The Luke Moore League

The land on which the Palms Center was built is located in the City of Houston, Harris County, Texas. This part of Texas was first populated by Native Americans — the Karankawa along the coast and the Hasinai and Caddoan tribes in the eastern piney woods — before European explorers from Spain and France arrived on these shores in the 1500s. That brief foray into this territory was followed by several hundred years of little activity; after Spanish and French colonists began to arrive in the mid-17th century, the native tribes were gradually eradicated or, in some cases, relocated inland along with the early Spanish Catholic missions.

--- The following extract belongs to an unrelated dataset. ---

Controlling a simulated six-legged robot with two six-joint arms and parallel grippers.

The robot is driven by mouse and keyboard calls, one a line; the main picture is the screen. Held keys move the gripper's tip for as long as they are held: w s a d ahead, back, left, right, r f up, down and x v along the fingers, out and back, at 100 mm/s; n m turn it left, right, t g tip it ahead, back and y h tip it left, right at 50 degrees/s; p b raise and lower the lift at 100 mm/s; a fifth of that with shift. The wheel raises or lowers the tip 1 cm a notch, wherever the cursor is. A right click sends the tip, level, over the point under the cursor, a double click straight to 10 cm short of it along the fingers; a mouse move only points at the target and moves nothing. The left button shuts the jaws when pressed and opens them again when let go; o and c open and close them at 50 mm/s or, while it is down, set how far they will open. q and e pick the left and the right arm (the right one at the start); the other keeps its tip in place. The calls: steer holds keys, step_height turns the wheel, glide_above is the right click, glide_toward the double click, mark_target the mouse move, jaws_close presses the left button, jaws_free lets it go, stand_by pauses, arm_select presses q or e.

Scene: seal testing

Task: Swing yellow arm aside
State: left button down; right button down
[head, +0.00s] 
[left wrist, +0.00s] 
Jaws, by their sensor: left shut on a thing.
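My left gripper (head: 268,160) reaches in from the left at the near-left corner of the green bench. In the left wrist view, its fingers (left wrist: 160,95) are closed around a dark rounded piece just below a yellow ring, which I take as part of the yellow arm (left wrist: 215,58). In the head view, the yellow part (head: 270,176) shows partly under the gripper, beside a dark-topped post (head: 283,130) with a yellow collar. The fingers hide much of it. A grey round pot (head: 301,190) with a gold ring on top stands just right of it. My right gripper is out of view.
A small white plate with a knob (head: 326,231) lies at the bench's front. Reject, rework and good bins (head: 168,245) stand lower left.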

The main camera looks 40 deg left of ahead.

What is now the State of Texas was variously claimed by Spain, France, and the nascent United States of America. The first permanent colony was established in Texas by Stephen F. Austin, who recruited 300 families, mostly from the American Middle South, to emigrate to Texas in 1824. The lands granted to these colonists, who were known as The Old Three Hundred, were generally located along waterways, such as the Brazos, San Bernard, and Colorado Rivers.2 Heads of households who (like Moore) had arrived in Texas before March 2, 1836, could claim one league and one labor of land — a total of about 4,600 acres.3 This allowed the colonist to have a house in town (the labor) as well as farm or pasture land (the league).

One of the 300 colonists, Luke Moore, located the claim for his league of land along Bray’s Bayou
in what is now Harris County. Moore died in 1837, and the land was sold by his estate in 1838.4
The Luke Moore League was surveyed in 1838 by H. Trott in two sections, referred to as the East
Half and West Half, a division that has carried through to present day maps. Each Half measures
5,000 varas (bars) long and 2,500 varas wide.5 The original survey maps6 show that the East Half
was platted into a grid of 18 generally rectangular sections: 11 123-acre sections, three 156.5-acre sections, and four measuring 134.8 acres, 144.3 acres, 140.5 acres, and one labor, respectively. The West Half is also divided into 18 sections, but their shape and area varies; they range in size from 84 to 210 acres and, where applicable, use the Bayou as a boundary. This plat is still in use today, and MacGregor Park now occupies part of Lots 17 and 18 in the West Half and part of Lot 10 in the East Half.